Perot did have hostages, though. At least for the first 3 years with EDS. We had to sign a promissory note that we’d repay $3,000 (a large sum in 1982) for the training we got if we left the company before 3 years.
Yeah, Perot was a mixed bag but would have been a horrible president. He was awful to work for. Too used to having to snap his fingers and people would just do his bidding.
That tweet is the first time that I encountered “goblin mode”. I assumed that it meant being “extremely hardcore” (in the Musk sense) and working round the clock.
Thanks for the inside story. I had no idea about those promissory notes and it seems somehow illegal. Then again, since you and I have both worked in Texas, we know that Texas is a very “business-friendly” state.
I might imagine that the use of goblin mode here refers more to the inevitable lack of showers and intake of junk food that would result from these conditions but yeah it’s not quite how that word is used usually.
I’m reminded of another company where they sent the new employees to a sort-of “boot camp.” They’d go there for orientation and the company had its own dorms etc.
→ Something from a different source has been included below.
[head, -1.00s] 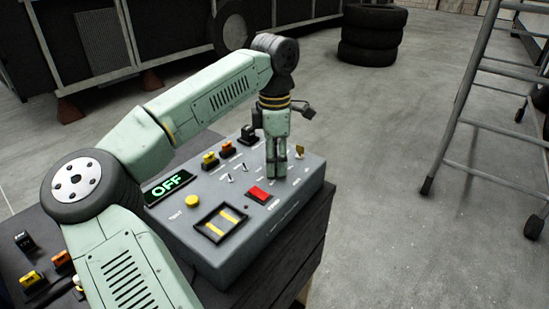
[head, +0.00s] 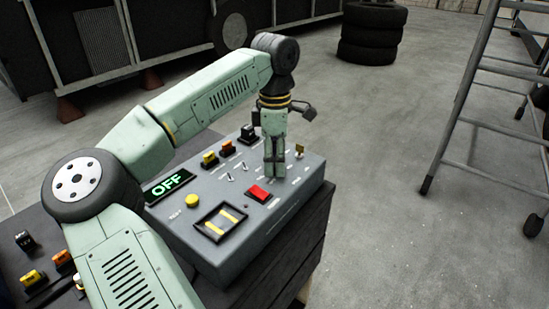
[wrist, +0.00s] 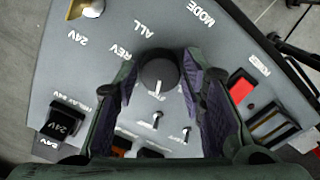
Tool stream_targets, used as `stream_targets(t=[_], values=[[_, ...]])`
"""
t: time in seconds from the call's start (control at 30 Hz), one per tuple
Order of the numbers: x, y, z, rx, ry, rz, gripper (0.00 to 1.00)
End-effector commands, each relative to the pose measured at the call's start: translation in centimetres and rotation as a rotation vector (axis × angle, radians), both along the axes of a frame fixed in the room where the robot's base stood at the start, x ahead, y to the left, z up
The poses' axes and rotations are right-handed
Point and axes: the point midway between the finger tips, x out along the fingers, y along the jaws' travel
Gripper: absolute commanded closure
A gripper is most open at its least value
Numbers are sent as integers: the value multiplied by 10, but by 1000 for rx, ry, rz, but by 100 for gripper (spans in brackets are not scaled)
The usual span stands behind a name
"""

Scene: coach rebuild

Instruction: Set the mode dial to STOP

I don’t know if they actually broke down the new hires and built them back up, but (26 years later) I’ve still never encountered so many type-A personalities in one setting (and I work near, though not in, DC - this was in Austin, which is supposed to be “laid back” but I think their HQ was in IL).
And rightly so. There are reasons we have building codes. The twitters are full of asshats complaining that “it’s okay if they sleep and shit on the street, but not if Elon (they’re on a first name basis, of course) provides decent beds.”
The Ghost Ship fire wasn’t even that long ago. It’s insane how quickly people forget.
That final sentence ends, “…80 to 100 people who were there, 36 were killed.”
While technically true, the reality of this is not nearly so dire. I worked in the US on H1Bs for a decade (the six years you’re allowed, plus four years of extensions due to green card processing delays).
During that time I lost my job more than once. There are two scenarios:
You get a new job right away because it’s tech and everyone is hiring all the time. Even in the doldrums of the 2000s this was rarely an issue.
It takes longer to find a job and thus your new employer has to get a new H1B from scratch. This can take up to six months (which is what happened to me once). However INS does not kick in your door and deport you. Nothing happens. You keep living your life in the US and when the new visa comes in, you have to redo an “official” entry. In my case it meant flying to Vancouver, getting off the plane, walking over three gates and getting back on a plane back to San Francisco.
I’m not defending Twitter, Musk, or tech companies at all here. I fled that whole industry and my only regret is not doing it sooner. I just want to be clear though that tech employees have a lot of privilege with regard to visa status and are not under serious threat of deportation the way migrant farm workers and other groups are.
For H1B visa-overstayers, INS really gives no fucks.
Tech companies figured out that the second biggest line item on their overhead (after salaries) was square footage. Thus the “open concept” office was born with a cover story about “communication” when really it’s about cramming warm bodies into the tightest possible space. The executives never gave up their offices, of course, and they pocketed the extra profits from rent reduction.
Many tech companies start out with the execs on the floor with the rest of us, in a show of solidarity. It never lasts though. They decide they need an office because they need quiet and focus for their jobs. Gee…. yah think? Then they take over a conference room. This happened at literally every single tech company I worked for in 25 years in the Valley.